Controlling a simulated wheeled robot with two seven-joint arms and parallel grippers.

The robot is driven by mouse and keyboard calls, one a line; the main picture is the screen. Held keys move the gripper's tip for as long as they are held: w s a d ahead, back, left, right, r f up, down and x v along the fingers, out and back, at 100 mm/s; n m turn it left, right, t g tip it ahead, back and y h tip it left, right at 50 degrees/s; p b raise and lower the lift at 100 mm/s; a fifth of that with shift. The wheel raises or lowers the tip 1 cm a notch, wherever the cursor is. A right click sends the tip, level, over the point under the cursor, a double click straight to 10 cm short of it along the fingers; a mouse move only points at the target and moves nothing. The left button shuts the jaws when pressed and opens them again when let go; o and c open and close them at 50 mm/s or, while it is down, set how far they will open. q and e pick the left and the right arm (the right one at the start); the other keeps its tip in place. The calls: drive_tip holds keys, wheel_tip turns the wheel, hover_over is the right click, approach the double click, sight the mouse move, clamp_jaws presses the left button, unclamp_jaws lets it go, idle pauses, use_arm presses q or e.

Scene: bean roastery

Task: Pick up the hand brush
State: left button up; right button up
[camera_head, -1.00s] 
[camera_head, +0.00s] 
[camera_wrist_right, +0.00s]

» **Given problem**: Write the data from above out again, exactly.

» **Answer below**:
Controlling a simulated wheeled robot with two seven-joint arms and parallel grippers.

The robot is driven by mouse and keyboard calls, one a line; the main picture is the screen. Held keys move the gripper's tip for as long as they are held: w s a d ahead, back, left, right, r f up, down and x v along the fingers, out and back, at 100 mm/s; n m turn it left, right, t g tip it ahead, back and y h tip it left, right at 50 degrees/s; p b raise and lower the lift at 100 mm/s; a fifth of that with shift. The wheel raises or lowers the tip 1 cm a notch, wherever the cursor is. A right click sends the tip, level, over the point under the cursor, a double click straight to 10 cm short of it along the fingers; a mouse move only points at the target and moves nothing. The left button shuts the jaws when pressed and opens them again when let go; o and c open and close them at 50 mm/s or, while it is down, set how far they will open. q and e pick the left and the right arm (the right one at the start); the other keeps its tip in place. The calls: drive_tip holds keys, wheel_tip turns the wheel, hover_over is the right click, approach the double click, sight the mouse move, clamp_jaws presses the left button, unclamp_jaws lets it go, idle pauses, use_arm presses q or e.

Scene: bean roastery

Task: Pick up the hand brush
State: left button up; right button up
[camera_head, -1.00s] 
[camera_head, +0.00s] 
[camera_wrist_right, +0.00s]

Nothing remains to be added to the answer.